Other parts of Mr. Roberts’ essay I rather liked. For example - the fact that Bill falls so completely for Sookie IS a bit hard to believe. He’s an order of magnitude older, and there’s just nothing particularly special about Sookie that I can see either. Certainly Anna Paquin’s performance doesn’t help me see it - another point Mr. Roberts gets right. And he accurately characterizes Sookie’s problem as that she ” confuses annoyingness and occasional snarkiness for assertiveness and independence.” The dialogue is indeed “expanded polystyrene” for the most part (with occasional flashes of brilliance the exception that proves the rule).

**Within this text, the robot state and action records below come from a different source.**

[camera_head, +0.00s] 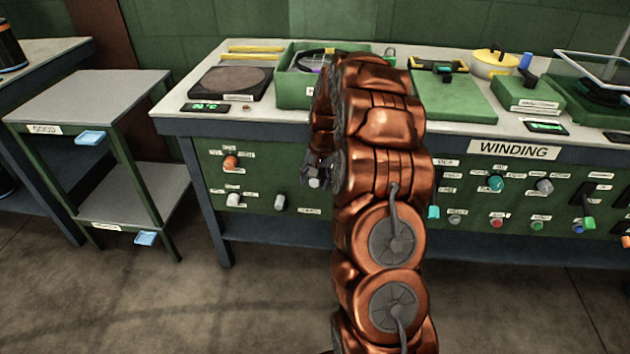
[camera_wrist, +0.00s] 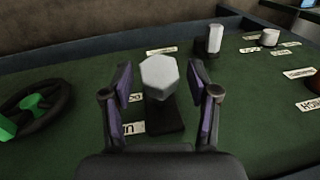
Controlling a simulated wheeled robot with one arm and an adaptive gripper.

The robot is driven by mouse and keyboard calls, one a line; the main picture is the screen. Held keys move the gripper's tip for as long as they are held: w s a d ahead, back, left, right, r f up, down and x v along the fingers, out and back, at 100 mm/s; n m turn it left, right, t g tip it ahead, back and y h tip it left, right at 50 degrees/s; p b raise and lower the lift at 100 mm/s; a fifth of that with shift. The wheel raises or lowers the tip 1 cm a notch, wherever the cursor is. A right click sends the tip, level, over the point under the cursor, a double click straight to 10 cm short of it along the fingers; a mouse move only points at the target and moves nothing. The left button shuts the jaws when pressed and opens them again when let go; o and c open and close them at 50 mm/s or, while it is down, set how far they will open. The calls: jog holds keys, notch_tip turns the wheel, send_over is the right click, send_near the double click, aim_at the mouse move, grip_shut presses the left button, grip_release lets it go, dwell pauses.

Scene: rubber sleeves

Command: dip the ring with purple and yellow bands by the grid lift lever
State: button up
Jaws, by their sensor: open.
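My gripper (camera_wrist: 158,72) is open, with one finger on each side of a white hexagonal knob (camera_wrist: 160,76) on a dark base on the green panel. I cannot tell whether the fingers touch it. The labels beside it are partly hidden, so I cannot read whether this is the grid lift lever. In the head view, my gripper (camera_head: 316,172) is low at the front panel, left of my arm. A dark loop and a purple piece (camera_head: 312,66) show in the green tray (camera_head: 293,92), partly behind my arm; no yellow band is clear.
A black wheel with a green part (camera_wrist: 38,107) is at the left in the wrist view, and two pale knobs (camera_wrist: 215,40) (camera_wrist: 269,37) are at the upper right. The bench (camera_head: 178,106) also carries a hot plate (camera_head: 232,82). Small shelves (camera_head: 85,100) stand left.

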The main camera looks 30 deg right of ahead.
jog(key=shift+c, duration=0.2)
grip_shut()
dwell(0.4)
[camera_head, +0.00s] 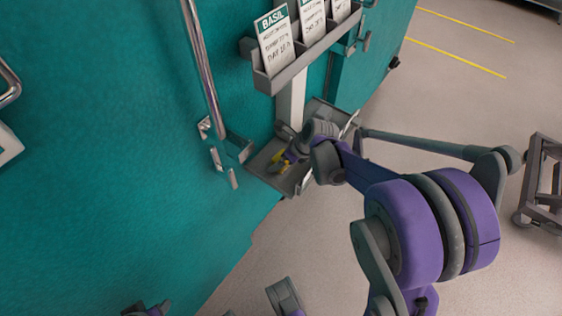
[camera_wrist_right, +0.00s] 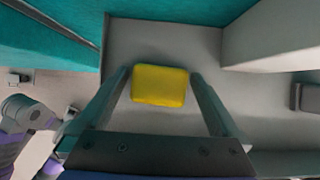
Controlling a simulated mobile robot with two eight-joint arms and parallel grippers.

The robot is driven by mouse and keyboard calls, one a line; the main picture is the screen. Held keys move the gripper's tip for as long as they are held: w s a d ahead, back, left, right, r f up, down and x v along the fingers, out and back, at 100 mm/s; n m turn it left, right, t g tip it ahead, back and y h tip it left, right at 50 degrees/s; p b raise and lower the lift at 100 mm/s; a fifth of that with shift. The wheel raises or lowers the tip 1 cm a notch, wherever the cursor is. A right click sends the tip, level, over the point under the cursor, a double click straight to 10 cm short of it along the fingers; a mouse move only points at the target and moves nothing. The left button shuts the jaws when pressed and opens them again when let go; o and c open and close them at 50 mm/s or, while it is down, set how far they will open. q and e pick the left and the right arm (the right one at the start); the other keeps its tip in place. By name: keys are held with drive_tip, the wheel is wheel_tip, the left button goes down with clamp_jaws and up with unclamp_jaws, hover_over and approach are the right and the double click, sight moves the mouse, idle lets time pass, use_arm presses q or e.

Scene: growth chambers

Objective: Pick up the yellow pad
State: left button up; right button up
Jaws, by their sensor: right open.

Unfortunately, none of this makes up for missing the main theme - which he does. And how does an otherwise insightful essay get the main theme so thoroughly wrong? I can only think, for the reasons I’ve outlined, that it’s because he’s thinking with his stereotypes and letting that get in the way of what’s before him on the screen. If anything good comes out of True Blood - let’s hope its that people such as Mr. Roberts come to realize that they’ve been baited on the race issue where the South is concerned, and that the reason they are baited so easily is because of bigotry of their own toward southerners. The “New” in “New South” is more than a tourist ad.